Kapitalist emperyalizm yaşadığı krizleri aşmak, yeni pazarlara açılmak için savaşlara başvuruyor. Bu uğurda dünyayı iki kere küresel savaşın içine sokan emperyalist burjuvazi, bugün de bölgesel hegemonya savaşları ile ezilen halkları bir kez daha yıkıma uğratıyor. Yıllardır Ortadoğu’da etnik ve mezhepsel ayrımları kışkırtarak halkları birbirine düşüren ve bu toprakları kan gölüne çeviren emperyalistler yeri geldiğinde doğrudan müdahalelerde bulunarak yüz binlerce insanı katlediyor, milyonlarcasını göçe sürüklüyor. Birleşmiş Milletler’in verilerine göre, 2017 yılında 68.5 milyon insan emperyalistlerin yarattığı savaş ve yıkım nedeniyle topraklarından göçmek zorunda kaldı. Kirli savaşın yaşanmaz hale getirdiği coğrafyalarından, daha iyi bir yaşam umuduyla yollara düşen göçmenler ise ya Akdeniz’in sularında, ya da Ortadoğu’nun çöllerinde yaşamını yitiriyor. Sadece 2017 yılında yaklaşık 3 bin göçmen Akdeniz’de boğularak hayatını kaybetti. Kuzey Afrika’dan Avrupa’ya geçmeye çalışan göçmenlerin yolları üzerinde bulunan Sahra Çölü de bir mülteci mezarlığına dönmüş durumda. Her yıl yüzlerce göçmen Sahra Çölü’nde susuzluktan can veriyor.
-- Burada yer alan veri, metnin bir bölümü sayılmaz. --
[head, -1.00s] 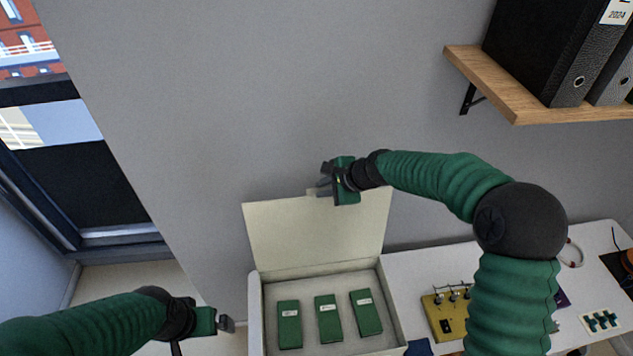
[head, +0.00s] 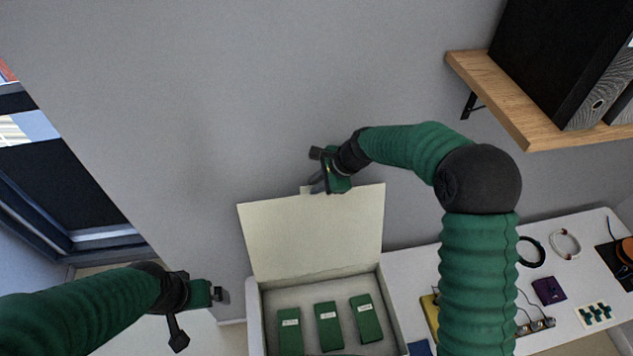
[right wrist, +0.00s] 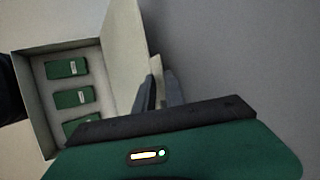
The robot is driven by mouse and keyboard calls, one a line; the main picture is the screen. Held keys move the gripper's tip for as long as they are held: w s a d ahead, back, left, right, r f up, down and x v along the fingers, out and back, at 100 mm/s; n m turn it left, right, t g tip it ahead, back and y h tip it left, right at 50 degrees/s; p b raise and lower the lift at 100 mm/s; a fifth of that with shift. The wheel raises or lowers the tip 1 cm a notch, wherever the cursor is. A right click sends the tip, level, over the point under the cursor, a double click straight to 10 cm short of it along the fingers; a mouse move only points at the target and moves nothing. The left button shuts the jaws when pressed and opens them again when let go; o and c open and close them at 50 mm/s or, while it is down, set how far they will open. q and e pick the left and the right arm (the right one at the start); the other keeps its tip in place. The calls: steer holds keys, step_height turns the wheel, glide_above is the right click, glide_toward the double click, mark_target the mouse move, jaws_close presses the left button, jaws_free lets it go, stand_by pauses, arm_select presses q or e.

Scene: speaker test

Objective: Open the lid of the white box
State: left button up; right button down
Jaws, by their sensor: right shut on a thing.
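The white box (head: 394,318) stands open on the white table, with three green blocks (head: 328,325) in its grey insert. Its cream lid (head: 315,233) stands up at the back, leaning near the wall. My right gripper (head: 317,182) is at the lid's top edge, by the small tab (head: 306,190), and is shut on the lid. In the right wrist view the lid's edge (right wrist: 147,62) runs down between the two dark fingers (right wrist: 158,92). My left gripper (head: 218,294) hangs left of the box, apart from it; its finger opening is unclear.
The table (head: 575,225) right of the box holds a purple item (head: 548,290), cable loops (head: 565,243) and other small parts. A window (head: 75,190) is at left.

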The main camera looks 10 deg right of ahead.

Göçmen sorununu yaratan batılı emperyalistler ise yarattıkları bu yıkımı ülkelerinde ırkçılığı güçlendirmek için kullanıyor. Artık emperyalist merkezleri de tehdit eden kriz olgusunu, kışkırttıkları yabancı düşmanlığı ile örtbas etmeye çalışıyorlar. Yaşanan sorunun kaynağı kendileri değilmiş gibi Avrupa’daki ve ABD’deki her siyasi parti, seçim süreçlerinde adeta göçmen düşmanı politikalarını yarıştırıyorlar. Dış politika ve göçmen sorunu noktasında oldukça saldırgan olan Donald Trump da, bu konudaki vaatlerini hayata geçirmeye başladı. 2017 yılı başında 7 müslüman ülkenin vatandaşlarının ABD’ye girmesini yasaklama çabası tartışmalara neden olurken, 2018 yılı başında yasadışı yollardan ülkeye giren mültecilerin el ve ayaklarının zincirlenerek sınırdışı edilmesi tepkilere neden oldu. Şimdi de “Sıfır Tolerans” adını verdikleri uygulama ile yasadışı yollardan ülkeye giren göçmenlerin çocuklarına el koyuyorlar. Bu kapsamda Mart-Nisan aylarında 6 hafta boyunca devam eden uygulama ile toplam 2 bin 500 çocuğun ailelerinden alınarak Teksas eyaletinde McAllen bölgesindeki tesislere yerleştirildiği belirtiliyor. Bu uygulama da tepki ve eylemliliklerle karşılandı; Kadın Yürüyüşü adlı sivil inisiyatif grubundan yaklaşık bin kadın ABD Kongre binasında sivil itaatsizlik eylemi yaparken, on binlerce kişi ise ABD’nin çeşitli eyaletlerinde bu saldırgan politikaya karşı sokağa çıktı.
Trump şahsında ABD emperyalizmi mültecilere dönük onur kırıcı politikalarını hayata geçirirken Avrupa Birliği de mimarı oldukları mülteci krizine dair ortaya koydukları “çözüm”lerle soruna bakışlarını ortaya koyuyorlar. Son olarak toplanan Avrupa Birliği Zirvesi’nde “çözüm”ün çerçevesini AB sınırlarının korunması, göçmenlere yönelik baskıların arttırılması ve göçmenlerin AB dışında tutulması oluşturdu. AB’ye göçün azaltılması için Afrika ülkelerine ve Türkiye’ye mali desteklerin hayata geçirilmesinde ortaklaşılırken, önceden imzalanan mülteci anlaşmasına göre Türkiye’ye verilecek 3 milyar avroluk desteğin ikinci diliminin aktarılmasına karar verildi. Afrika’ya ise 500 milyon avro mali destek verilmesi bekleniyor. Bu “çözüm” kapsamında mültecilerin AB içindeki seyahatlerinin de kısıtlanması konusunda mutabık kalındığı açıklandı.
Tüm bu uygulamalar kapitalizmin insanlık dışı yüzünü daha fazla açığa vuruyor. Savaşlar, yıkımlar ve göçler arasında “ya barbarlık ya sosyalizm” ikilemi kendini daha fazla dayatıyor.